His edition of this “protean display” is masterfully done and copiously, generously footnoted, although sometimes his evident pleasure in relaying these glittering bits of writing temps him to forget that not everybody's up to speed on all things Byron in quite the way he is. Take for example a postscript Byron includes in an 1817 letter to his publisher John Murray, needling the poor man for his well-intentioned failures on the author's part:
There are few English here – but several of my acquaintance – amongst others, the Marquis of Lansdowne with whom I dine tomorrow – I met the Jerseys on the road to Foigno – all well – Oh – I forgot – the Italians have printed Chillon & a piracy a pretty little edition prettier than yours and published as I found to my great astonishment on arriving here & what is odd is, that the English is quite correctly printed – why they did it or who did it I know not – but so it is – I suppose for the English people. I will send you a copy.

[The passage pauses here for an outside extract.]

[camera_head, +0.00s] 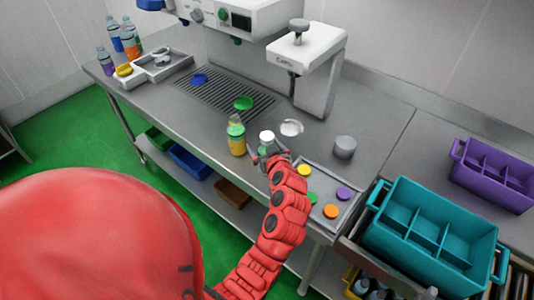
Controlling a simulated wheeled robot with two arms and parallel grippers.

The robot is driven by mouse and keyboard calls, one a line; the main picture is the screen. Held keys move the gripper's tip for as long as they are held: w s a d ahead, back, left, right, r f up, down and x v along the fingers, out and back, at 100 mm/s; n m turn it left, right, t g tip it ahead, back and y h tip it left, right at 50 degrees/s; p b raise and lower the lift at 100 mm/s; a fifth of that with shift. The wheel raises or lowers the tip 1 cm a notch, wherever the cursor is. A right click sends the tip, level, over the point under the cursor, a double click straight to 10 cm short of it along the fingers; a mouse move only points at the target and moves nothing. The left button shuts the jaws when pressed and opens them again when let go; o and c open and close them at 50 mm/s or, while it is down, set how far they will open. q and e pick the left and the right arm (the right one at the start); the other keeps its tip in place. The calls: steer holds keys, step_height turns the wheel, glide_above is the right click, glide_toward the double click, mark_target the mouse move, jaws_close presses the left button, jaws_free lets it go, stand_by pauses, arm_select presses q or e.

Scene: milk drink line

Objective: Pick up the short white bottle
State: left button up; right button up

A gimlet-eyed parting shot, yes, but offered here, oddly, without any annotation.Other letters are far more self-explanatory; we get a very young Byron challenging a note's recipient to a duel over offended honor; we have the famous 1817 letter to Thomas Moore with a dashed-off poem that will be anthologized until the end of human civilization; and Lansdown includes an 1812 “letter” to Lady Caroline Lamb, included by her in her dreadful novel Glenarvon (“Byron read the book and made no comment concerning the letter's authenticity,” Lansdown somewhat complacently comments, “so we may assume it is genuine”):
I am no longer your lover; and since you oblige me to confess it, by this truly unfeminine persecution, - learn, that I am attached to another; whose name it would of course be dishonourable to mention. I shall ever remember with gratitude the many instances I have received of the predilection you have shewn in my favour. I shall ever continue your friend, if your ladyship will permit me to so style myself; and, as a first proof of my regard, I offer you this advice, correct your vanity, which is ridiculous; exert your absurd caprices upon others; and leave me in peace.

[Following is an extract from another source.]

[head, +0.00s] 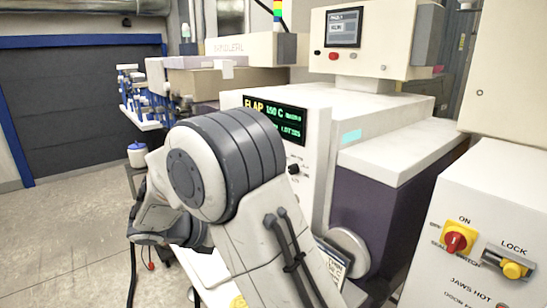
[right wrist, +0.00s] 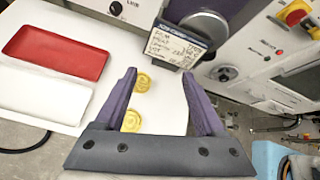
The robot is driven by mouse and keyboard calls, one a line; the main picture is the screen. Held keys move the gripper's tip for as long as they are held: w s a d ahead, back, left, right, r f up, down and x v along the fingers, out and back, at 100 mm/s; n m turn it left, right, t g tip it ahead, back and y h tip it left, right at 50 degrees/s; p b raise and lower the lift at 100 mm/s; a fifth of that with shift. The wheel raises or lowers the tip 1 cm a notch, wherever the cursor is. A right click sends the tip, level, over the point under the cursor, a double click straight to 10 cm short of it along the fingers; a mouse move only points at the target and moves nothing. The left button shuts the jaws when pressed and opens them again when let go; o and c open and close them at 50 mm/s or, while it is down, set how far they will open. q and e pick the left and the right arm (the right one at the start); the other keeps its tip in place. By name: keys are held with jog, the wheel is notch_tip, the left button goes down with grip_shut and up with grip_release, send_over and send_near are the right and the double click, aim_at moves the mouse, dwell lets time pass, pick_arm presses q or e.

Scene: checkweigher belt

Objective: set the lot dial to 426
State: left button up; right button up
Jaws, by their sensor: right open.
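The machine's dark display (head: 276,119) shows green and yellow text, with a lot line at its lower right that seems to read 325. A small black knob (head: 293,169) sits on the white panel below the display; I cannot tell whether it is the lot dial. A dark knob (right wrist: 115,7) also shows at the top edge of the right wrist view. My right gripper (right wrist: 159,74) is open and empty above the white table, apart from the knob. My arm hides part of the panel in the head view. My left gripper is out of view.
A red tray (right wrist: 58,50) and a white tray (right wrist: 45,92) lie on the white table (right wrist: 120,50), with yellow discs (right wrist: 142,81) near my fingers. A printed card (right wrist: 176,45) stands by a round grey part (right wrist: 203,26). A red-and-yellow switch (head: 457,240) is at right.

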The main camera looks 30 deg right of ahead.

“Among Byron's journals there is a famous empty chair,” Lansdown winningly comments, “the memoirs he wrote in Venice in 1819 (and later supplemented), relating to his marriage, which were destroyed in his publisher's fireplace some months after his death in Greece in April 1824.” Admirers of Lord Byron's verse (far fewer in number than they should be, since the fetish of agonized, watery blank verse has so firmly taken root and flourished that great poets like Pope, Longfellow, and yes, Byron currently languish on lower tiers than they ever occupied in their careers) might be able to content themselves with the man's body of work, but gawkers at the gaudy spectacle of his life itself are always pained by mention of that destroyed memoir – and always hopeful that one of the many copies of it made while Murray was circulating it come to light one of these days. And in the meantime, those gawkers have a plenitude of Byron biographies to choose from – so it's perhaps fitting that Lansdown gives the last word of his splendid volume to the same o'erhanging shadow who got the first word:
Byron had the misfortune to attract more than his fair share of dysfunctional and humourless admirers, from outright liars like Leigh Hunt, John Trelawny, and Lady Blessington, through self-interested fabricators like Caroline Lamb, Claire Clairmont, and Lady Byron, to devoted friends like Hobhouse and ambivalent ones like Mary Shelley. No wonder, perhaps, that the people he loved most, Augusta Leigh and Teresa Guiccioli, were ones who made him laugh; and that the superficial Thomas Moore meant more to Byron than the conventional and earnest Hobhouse thought he should have done. Something of a similar competitive psychological desire to know Byron best (proprietorially speaking) and judge him most searchingly (moralistically speaking) has tainted biographies of him from Moore's day to our own. Leslie Marchand's ability to resist both those temptations makes his 1957 biography of the poet still the best that has been published; perhaps it will not be improved upon.
He doesn't extend this same benediction to Marchand's edition of the letters and journals, but then, he wouldn't be likely to, would he?